Restate the records in their entirety, word for word.

Rows from a robot dataset

▼

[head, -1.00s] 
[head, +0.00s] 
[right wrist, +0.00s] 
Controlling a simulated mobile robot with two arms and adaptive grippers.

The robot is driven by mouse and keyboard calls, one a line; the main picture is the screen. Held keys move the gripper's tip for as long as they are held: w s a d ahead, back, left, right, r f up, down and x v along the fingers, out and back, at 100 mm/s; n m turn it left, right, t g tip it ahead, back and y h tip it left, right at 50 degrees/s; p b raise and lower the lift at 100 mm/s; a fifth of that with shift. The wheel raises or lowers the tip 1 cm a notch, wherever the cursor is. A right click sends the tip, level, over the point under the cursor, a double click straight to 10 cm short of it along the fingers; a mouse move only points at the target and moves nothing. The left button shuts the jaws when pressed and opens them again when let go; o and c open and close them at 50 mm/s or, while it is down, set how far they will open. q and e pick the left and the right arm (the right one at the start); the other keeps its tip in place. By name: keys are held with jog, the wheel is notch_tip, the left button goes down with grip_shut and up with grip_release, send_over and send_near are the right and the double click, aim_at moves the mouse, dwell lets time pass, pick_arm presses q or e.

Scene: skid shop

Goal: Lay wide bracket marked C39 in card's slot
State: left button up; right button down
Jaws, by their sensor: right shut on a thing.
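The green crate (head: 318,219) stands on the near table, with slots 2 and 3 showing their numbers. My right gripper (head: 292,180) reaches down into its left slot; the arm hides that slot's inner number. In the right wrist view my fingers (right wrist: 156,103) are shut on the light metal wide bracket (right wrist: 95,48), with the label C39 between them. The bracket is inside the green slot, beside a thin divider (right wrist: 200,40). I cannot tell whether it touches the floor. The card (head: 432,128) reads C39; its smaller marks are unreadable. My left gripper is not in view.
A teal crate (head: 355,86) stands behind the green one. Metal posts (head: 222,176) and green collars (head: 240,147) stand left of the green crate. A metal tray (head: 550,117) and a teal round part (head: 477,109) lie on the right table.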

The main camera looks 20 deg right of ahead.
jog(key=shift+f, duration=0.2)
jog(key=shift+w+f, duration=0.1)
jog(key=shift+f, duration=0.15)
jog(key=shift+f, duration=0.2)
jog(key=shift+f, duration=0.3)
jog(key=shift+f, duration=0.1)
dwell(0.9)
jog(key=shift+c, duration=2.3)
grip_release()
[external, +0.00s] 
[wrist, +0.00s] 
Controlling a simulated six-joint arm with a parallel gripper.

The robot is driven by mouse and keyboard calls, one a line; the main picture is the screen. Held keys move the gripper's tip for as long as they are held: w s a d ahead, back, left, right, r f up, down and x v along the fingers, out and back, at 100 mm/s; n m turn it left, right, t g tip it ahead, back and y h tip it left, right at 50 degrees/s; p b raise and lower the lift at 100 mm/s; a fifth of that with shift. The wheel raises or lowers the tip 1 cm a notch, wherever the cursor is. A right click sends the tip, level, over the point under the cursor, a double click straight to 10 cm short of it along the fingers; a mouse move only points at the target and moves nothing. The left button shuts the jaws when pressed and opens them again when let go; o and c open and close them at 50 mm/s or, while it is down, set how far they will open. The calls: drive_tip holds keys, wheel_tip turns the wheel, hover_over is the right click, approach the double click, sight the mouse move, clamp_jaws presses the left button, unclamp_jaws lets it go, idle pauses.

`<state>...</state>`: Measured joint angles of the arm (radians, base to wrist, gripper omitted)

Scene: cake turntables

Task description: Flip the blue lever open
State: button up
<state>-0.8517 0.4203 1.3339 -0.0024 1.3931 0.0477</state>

▲

Solution to this problem
[head, -1.00s] 
[head, +0.00s] 
[right wrist, +0.00s] 
Controlling a simulated mobile robot with two arms and adaptive grippers.

The robot is driven by mouse and keyboard calls, one a line; the main picture is the screen. Held keys move the gripper's tip for as long as they are held: w s a d ahead, back, left, right, r f up, down and x v along the fingers, out and back, at 100 mm/s; n m turn it left, right, t g tip it ahead, back and y h tip it left, right at 50 degrees/s; p b raise and lower the lift at 100 mm/s; a fifth of that with shift. The wheel raises or lowers the tip 1 cm a notch, wherever the cursor is. A right click sends the tip, level, over the point under the cursor, a double click straight to 10 cm short of it along the fingers; a mouse move only points at the target and moves nothing. The left button shuts the jaws when pressed and opens them again when let go; o and c open and close them at 50 mm/s or, while it is down, set how far they will open. q and e pick the left and the right arm (the right one at the start); the other keeps its tip in place. By name: keys are held with jog, the wheel is notch_tip, the left button goes down with grip_shut and up with grip_release, send_over and send_near are the right and the double click, aim_at moves the mouse, dwell lets time pass, pick_arm presses q or e.

Scene: skid shop

Goal: Lay wide bracket marked C39 in card's slot
State: left button up; right button down
Jaws, by their sensor: right shut on a thing.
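The green crate (head: 318,219) stands on the near table, with slots 2 and 3 showing their numbers. My right gripper (head: 292,180) reaches down into its left slot; the arm hides that slot's inner number. In the right wrist view my fingers (right wrist: 156,103) are shut on the light metal wide bracket (right wrist: 95,48), with the label C39 between them. The bracket is inside the green slot, beside a thin divider (right wrist: 200,40). I cannot tell whether it touches the floor. The card (head: 432,128) reads C39; its smaller marks are unreadable. My left gripper is not in view.
A teal crate (head: 355,86) stands behind the green one. Metal posts (head: 222,176) and green collars (head: 240,147) stand left of the green crate. A metal tray (head: 550,117) and a teal round part (head: 477,109) lie on the right table.

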The main camera looks 20 deg right of ahead.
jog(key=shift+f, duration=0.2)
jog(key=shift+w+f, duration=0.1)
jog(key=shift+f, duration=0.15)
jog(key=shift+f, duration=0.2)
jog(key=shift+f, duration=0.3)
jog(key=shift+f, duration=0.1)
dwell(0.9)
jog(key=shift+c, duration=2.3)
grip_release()
[external, +0.00s] 
[wrist, +0.00s] 
Controlling a simulated six-joint arm with a parallel gripper.

The robot is driven by mouse and keyboard calls, one a line; the main picture is the screen. Held keys move the gripper's tip for as long as they are held: w s a d ahead, back, left, right, r f up, down and x v along the fingers, out and back, at 100 mm/s; n m turn it left, right, t g tip it ahead, back and y h tip it left, right at 50 degrees/s; p b raise and lower the lift at 100 mm/s; a fifth of that with shift. The wheel raises or lowers the tip 1 cm a notch, wherever the cursor is. A right click sends the tip, level, over the point under the cursor, a double click straight to 10 cm short of it along the fingers; a mouse move only points at the target and moves nothing. The left button shuts the jaws when pressed and opens them again when let go; o and c open and close them at 50 mm/s or, while it is down, set how far they will open. The calls: drive_tip holds keys, wheel_tip turns the wheel, hover_over is the right click, approach the double click, sight the mouse move, clamp_jaws presses the left button, unclamp_jaws lets it go, idle pauses.

`<state>...</state>`: Measured joint angles of the arm (radians, base to wrist, gripper omitted)

Scene: cake turntables

Task description: Flip the blue lever open
State: button up
<state>-0.8517 0.4203 1.3339 -0.0024 1.3931 0.0477</state>

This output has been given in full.